» Directions for this task: Scan the material below for lines with the word "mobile" and report how many there are, with nothing added.

» Data to use:

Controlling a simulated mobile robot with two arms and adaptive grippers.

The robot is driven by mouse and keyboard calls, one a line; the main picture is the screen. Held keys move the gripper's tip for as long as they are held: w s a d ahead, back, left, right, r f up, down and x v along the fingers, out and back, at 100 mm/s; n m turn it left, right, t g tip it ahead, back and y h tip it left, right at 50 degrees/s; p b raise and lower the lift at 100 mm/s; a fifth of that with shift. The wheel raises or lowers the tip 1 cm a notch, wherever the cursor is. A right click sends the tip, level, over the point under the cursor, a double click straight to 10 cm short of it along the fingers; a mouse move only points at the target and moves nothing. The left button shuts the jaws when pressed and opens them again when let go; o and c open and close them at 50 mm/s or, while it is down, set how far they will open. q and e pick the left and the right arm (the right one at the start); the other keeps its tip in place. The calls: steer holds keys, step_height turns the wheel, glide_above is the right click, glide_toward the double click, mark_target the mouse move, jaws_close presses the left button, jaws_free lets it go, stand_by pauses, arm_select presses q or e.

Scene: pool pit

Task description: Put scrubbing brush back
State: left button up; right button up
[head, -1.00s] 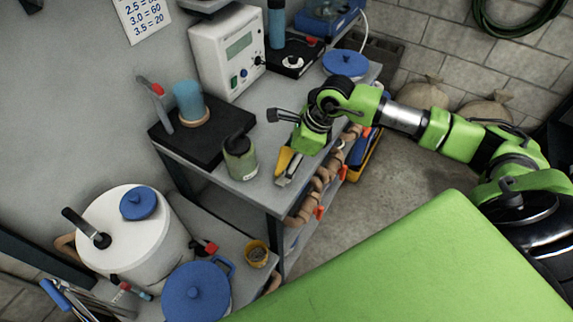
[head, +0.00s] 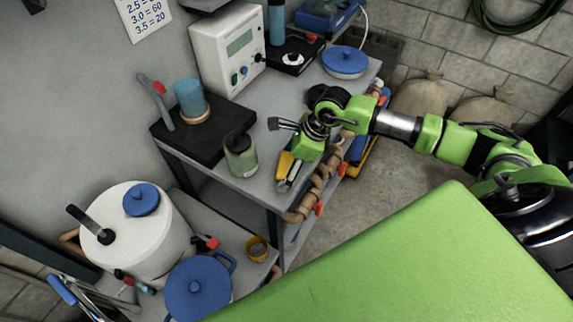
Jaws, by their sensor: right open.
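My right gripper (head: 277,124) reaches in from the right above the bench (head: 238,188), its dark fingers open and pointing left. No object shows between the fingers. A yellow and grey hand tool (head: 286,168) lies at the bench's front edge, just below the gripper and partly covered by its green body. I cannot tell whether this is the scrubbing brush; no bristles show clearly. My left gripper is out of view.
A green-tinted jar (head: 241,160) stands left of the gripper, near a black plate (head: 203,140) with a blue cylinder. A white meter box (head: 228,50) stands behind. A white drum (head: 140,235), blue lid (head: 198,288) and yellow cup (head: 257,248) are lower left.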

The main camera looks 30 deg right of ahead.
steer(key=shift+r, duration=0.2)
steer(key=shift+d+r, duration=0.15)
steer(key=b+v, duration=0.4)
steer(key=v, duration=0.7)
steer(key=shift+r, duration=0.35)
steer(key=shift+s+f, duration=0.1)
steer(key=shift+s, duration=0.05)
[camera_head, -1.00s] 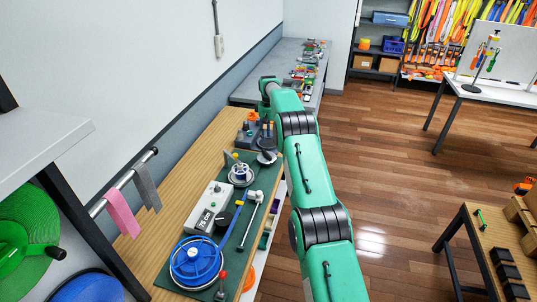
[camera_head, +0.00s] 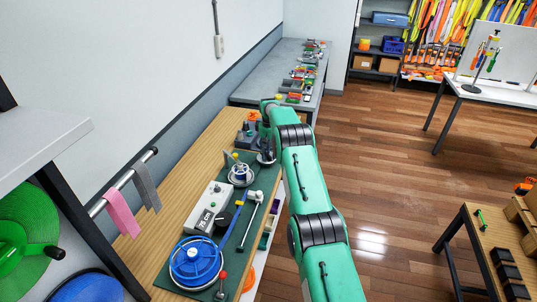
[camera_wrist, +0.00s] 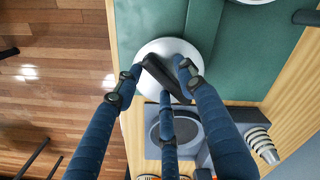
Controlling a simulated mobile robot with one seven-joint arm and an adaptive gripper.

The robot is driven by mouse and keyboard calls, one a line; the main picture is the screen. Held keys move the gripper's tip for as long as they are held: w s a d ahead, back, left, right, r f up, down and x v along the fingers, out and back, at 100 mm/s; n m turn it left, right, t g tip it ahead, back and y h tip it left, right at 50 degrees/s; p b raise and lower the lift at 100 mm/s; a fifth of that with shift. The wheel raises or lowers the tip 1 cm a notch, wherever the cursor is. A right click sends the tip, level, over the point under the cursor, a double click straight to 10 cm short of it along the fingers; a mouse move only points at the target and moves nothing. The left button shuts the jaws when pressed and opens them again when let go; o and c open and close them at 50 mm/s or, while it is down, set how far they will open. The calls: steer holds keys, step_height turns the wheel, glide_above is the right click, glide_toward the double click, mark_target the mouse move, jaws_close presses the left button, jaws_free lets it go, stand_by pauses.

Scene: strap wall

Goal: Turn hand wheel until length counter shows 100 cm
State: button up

---

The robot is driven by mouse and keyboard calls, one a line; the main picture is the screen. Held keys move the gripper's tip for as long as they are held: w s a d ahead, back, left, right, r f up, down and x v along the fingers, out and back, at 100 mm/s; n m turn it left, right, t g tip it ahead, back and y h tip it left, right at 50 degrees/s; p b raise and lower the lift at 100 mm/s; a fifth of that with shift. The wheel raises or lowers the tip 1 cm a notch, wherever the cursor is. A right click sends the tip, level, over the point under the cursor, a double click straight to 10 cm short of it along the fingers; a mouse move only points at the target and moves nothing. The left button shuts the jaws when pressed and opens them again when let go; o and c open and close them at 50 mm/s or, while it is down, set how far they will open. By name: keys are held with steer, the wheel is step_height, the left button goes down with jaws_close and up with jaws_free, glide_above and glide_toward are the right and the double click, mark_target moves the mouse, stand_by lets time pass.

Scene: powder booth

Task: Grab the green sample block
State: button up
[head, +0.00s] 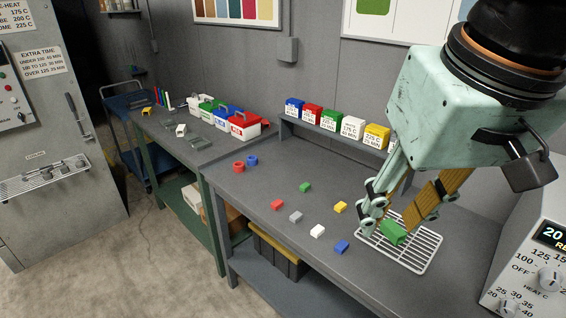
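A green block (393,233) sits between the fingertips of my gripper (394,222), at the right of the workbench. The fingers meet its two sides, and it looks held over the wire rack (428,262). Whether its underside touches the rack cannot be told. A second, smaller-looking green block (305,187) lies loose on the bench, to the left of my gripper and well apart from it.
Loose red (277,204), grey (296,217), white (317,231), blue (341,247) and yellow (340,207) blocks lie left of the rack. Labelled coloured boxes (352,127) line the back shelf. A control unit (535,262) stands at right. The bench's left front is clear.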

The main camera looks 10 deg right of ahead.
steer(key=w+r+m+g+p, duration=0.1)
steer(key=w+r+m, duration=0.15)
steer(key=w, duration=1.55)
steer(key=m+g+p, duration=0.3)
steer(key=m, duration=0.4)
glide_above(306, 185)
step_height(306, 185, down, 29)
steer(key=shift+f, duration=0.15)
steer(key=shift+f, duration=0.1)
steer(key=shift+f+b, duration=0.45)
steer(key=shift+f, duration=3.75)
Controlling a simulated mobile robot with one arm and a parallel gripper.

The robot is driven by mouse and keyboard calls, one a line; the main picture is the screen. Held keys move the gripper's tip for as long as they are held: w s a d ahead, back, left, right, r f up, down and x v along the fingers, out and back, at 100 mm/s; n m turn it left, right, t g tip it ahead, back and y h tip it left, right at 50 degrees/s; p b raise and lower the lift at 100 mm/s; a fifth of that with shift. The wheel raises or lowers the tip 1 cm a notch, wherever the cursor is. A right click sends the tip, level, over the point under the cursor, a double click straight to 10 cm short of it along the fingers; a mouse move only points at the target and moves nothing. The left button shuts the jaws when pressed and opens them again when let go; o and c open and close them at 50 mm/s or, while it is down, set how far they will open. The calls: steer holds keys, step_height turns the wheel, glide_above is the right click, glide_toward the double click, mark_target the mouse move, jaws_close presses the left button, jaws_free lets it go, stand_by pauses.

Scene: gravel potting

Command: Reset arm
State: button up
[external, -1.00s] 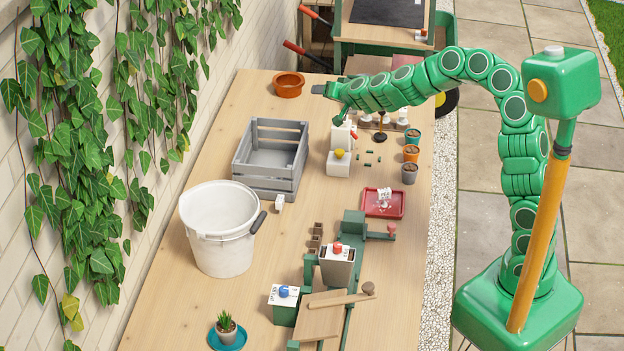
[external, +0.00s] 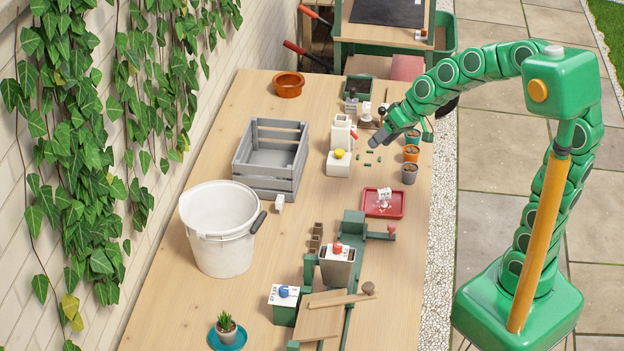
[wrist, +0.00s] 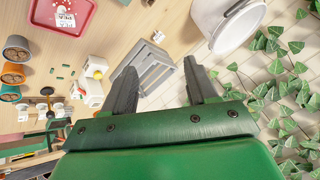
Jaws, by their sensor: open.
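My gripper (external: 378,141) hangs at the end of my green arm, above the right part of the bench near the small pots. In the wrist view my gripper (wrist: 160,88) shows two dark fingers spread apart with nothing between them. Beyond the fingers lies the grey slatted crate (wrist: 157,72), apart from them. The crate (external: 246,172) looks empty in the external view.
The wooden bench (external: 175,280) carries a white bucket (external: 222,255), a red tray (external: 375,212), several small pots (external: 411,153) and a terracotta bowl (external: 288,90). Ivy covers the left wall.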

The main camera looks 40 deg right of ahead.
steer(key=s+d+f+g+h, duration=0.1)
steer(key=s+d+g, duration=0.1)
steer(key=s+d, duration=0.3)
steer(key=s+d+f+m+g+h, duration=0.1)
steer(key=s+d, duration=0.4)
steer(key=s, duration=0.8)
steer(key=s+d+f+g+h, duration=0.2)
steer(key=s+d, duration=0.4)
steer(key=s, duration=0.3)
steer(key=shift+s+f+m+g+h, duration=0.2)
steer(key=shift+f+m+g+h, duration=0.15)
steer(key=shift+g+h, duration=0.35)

==

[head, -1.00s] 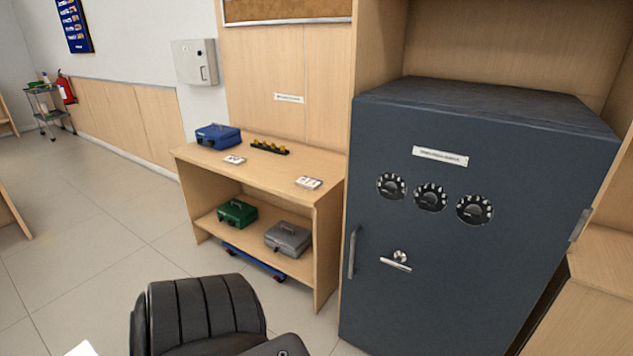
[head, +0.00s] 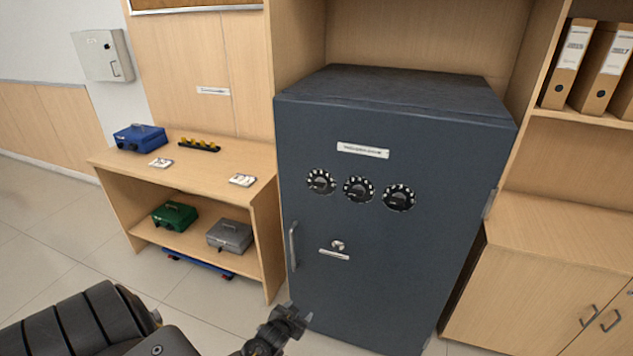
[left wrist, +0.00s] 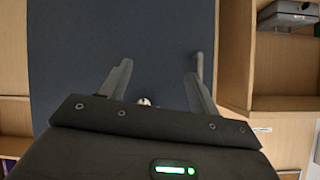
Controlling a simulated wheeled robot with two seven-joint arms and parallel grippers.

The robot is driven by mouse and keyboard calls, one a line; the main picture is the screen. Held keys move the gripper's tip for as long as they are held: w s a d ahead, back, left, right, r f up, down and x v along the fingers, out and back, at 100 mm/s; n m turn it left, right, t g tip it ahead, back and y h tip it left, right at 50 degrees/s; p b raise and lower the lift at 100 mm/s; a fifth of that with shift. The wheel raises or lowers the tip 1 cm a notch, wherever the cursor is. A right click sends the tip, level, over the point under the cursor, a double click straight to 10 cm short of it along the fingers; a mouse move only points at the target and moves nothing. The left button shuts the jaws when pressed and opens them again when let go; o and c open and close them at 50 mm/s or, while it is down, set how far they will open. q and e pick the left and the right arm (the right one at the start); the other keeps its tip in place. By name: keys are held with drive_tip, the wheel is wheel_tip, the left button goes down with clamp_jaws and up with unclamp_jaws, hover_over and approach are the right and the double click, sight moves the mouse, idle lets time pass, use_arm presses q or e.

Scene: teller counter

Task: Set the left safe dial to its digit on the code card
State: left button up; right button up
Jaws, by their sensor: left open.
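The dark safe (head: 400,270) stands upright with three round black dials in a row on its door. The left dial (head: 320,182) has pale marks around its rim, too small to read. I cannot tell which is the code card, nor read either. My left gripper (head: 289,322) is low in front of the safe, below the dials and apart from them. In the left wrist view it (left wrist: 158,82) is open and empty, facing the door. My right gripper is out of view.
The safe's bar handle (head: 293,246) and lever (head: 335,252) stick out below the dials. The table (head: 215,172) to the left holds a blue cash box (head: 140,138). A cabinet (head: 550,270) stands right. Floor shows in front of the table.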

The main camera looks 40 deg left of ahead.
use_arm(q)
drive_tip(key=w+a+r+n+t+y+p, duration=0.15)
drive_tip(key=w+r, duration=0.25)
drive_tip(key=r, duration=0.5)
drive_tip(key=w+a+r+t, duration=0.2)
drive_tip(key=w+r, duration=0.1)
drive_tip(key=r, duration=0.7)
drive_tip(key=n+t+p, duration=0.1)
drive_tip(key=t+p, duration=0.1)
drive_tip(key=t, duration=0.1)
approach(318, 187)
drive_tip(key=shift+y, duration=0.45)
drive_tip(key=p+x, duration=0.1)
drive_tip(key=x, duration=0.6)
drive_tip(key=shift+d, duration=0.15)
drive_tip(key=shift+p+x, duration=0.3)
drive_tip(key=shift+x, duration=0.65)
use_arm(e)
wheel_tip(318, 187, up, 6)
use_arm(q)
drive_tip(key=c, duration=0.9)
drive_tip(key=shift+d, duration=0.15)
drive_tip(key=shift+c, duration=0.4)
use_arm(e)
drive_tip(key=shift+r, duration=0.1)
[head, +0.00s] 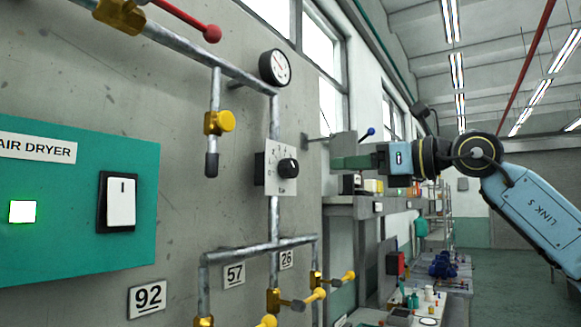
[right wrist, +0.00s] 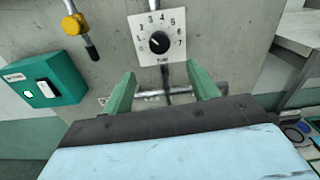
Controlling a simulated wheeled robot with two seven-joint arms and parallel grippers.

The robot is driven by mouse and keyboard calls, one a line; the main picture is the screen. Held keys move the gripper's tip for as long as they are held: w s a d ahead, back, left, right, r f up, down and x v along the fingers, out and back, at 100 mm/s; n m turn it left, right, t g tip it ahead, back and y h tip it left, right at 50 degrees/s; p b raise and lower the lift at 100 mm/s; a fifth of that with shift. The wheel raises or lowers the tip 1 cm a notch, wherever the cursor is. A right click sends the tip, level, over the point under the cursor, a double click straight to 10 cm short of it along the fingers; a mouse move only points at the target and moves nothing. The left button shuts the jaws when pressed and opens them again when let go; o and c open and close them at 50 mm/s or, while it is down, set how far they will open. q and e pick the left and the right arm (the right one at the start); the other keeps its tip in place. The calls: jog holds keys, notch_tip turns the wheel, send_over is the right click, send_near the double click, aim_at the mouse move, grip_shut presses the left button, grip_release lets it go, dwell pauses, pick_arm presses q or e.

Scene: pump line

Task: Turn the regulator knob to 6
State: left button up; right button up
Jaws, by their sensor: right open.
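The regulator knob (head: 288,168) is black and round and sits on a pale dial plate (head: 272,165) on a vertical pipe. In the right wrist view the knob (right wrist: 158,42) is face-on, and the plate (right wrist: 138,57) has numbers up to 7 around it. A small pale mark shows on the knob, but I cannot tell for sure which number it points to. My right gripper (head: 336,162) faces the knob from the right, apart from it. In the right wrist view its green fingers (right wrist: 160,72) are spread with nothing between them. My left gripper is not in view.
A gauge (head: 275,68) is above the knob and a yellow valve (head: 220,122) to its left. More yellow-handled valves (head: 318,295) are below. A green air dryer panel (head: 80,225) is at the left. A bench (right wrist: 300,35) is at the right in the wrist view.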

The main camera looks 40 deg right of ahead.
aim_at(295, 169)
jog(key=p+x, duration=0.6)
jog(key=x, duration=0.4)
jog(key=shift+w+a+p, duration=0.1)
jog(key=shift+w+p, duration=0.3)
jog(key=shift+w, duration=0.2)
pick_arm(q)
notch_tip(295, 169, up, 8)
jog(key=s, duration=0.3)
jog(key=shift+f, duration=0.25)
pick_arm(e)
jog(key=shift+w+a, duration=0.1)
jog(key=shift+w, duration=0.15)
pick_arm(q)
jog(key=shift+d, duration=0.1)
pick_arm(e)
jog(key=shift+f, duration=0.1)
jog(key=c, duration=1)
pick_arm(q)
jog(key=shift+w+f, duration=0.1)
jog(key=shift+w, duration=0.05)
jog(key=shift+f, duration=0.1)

» The result: 3